Взойдёт скорее сор, чем добрый злак,
когда поля ничем не засевают.

В поисках ответа на извечный русский вопрос: «что делать?» автор с горечью признаётся: «Вырываюсь от мамки России / и бегу в никуда». А прощаясь с ХХ в., он скажет: «Умирай, проклятый век, ты пахнешь падалью».

К себе Борис всегда относился самокритично и иронически: «Я — заурядный усталый путник. Всех потерял. Иных покинул», «Я — желторотый дуралей».
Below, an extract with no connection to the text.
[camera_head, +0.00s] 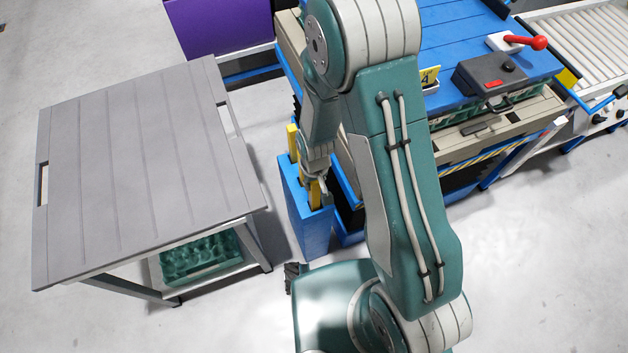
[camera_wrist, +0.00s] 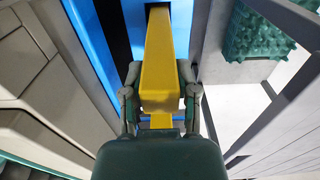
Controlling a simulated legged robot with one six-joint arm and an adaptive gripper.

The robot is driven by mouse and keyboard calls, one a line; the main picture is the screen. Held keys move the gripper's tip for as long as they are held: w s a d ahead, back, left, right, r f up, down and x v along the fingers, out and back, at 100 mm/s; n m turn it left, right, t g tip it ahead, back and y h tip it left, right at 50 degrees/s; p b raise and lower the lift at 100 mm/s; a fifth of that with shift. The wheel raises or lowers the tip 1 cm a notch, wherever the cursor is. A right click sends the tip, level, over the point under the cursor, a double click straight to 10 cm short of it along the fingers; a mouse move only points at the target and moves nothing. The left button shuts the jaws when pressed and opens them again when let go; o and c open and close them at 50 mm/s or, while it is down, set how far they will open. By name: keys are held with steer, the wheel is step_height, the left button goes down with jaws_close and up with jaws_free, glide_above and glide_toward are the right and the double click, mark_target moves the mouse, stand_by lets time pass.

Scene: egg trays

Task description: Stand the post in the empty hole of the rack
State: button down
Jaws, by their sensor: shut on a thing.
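The blue rack (camera_head: 308,228) is a tall narrow box on the floor between the grey table and the machine. A yellow post (camera_head: 292,142) stands up from its far end. My gripper (camera_head: 317,183) is at the rack's near end, shut on a second yellow post (camera_head: 314,193). In the wrist view the held post (camera_wrist: 160,65) lies between the two fingers of my gripper (camera_wrist: 160,97). Its far end meets a dark opening in the blue rack (camera_wrist: 132,12). How deep the post sits is hidden.
A grey table (camera_head: 140,165) stands at left, with a green egg tray (camera_head: 200,262) on its lower shelf; the tray also shows in the wrist view (camera_wrist: 258,35). The blue and beige machine (camera_head: 465,45) stands close to the rack's right. Floor is open at lower right.

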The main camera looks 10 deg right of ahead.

Дай нищему на опохмелку денег.
Ты сам-то кто? Бродяга и бездельник,
дурак, игрок.

Давая себе столь нелестные оценки, он испытывал и злость, и обиду на себя, но особенно страдал от чувства одиночества и своей невостребованности, ненужности: «Мне дал Господь возможность плакать от чужого горя, / чужому счастью улыбаться», «Я верую в добро, но вижу только страх и боль на белом свете». С одной стороны, поэт сочувствует всем несчастным и обиженным (он такой же, как они), а с другой, — понимает свою особость, чуждость им и пытается докопаться до её причин.


Нехорошо быть небогатым
и очень добрым, а не злым,
каким-нибудь жидом пархатым,
беззубым, лысым и хромым
незнаменитым графоманом…
а я как раз один из них…


…я ничей навсегда, иудей, психопат…

По мнению Ю. Казарина, Борис «играл в еврейство». Но вряд ли это была игра: он чувствовал себя чужим, изгоем среди людей не только потому, что он — поэт (по Цветаевой «В сем христианнейшем из миров / Поэты — жиды!»), но и потому, что он — еврей. Не случайно он именовал себя «иудеем» и сравнивал с «жидом пархатым». А однажды неожиданно обратился к России на иврите: «Россия, шолом! / Родная собачья Россия!» Что это, еврейские гены заговорили в нём, как некогда в Высоцком: «И наяву, а не во сне / Я с ними вкупе. / И гены гетто живут во мне, / Как черви в трупе»?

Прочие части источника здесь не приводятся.